* **DIRECTIONS FOR THIS TASK**: Repeat the line that contains "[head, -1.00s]" and all lines after it through the end, exactly as they are, minus the pictures.

* **DATASET CONTENT**:
★ ★ ★ ★

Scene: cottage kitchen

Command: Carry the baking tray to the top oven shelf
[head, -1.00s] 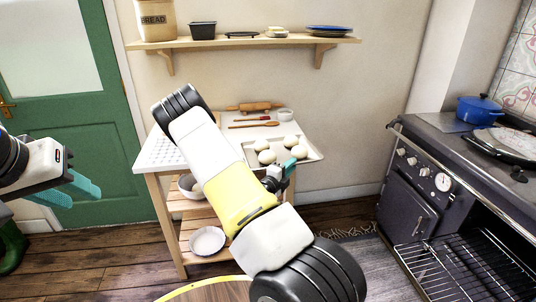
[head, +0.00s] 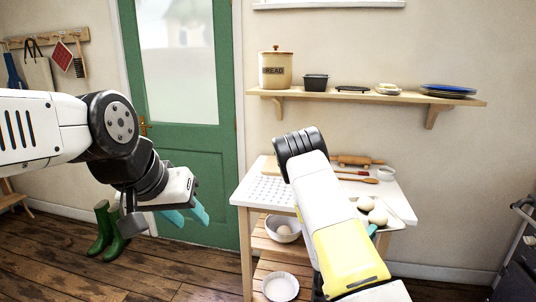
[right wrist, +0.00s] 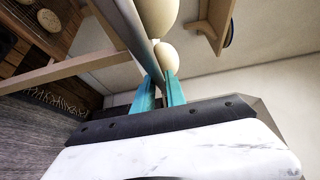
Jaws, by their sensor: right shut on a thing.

★ ★ ★ ★

* **REPLY**:
[head, -1.00s] 
[head, +0.00s] 
[right wrist, +0.00s] 
Jaws, by their sensor: right shut on a thing.

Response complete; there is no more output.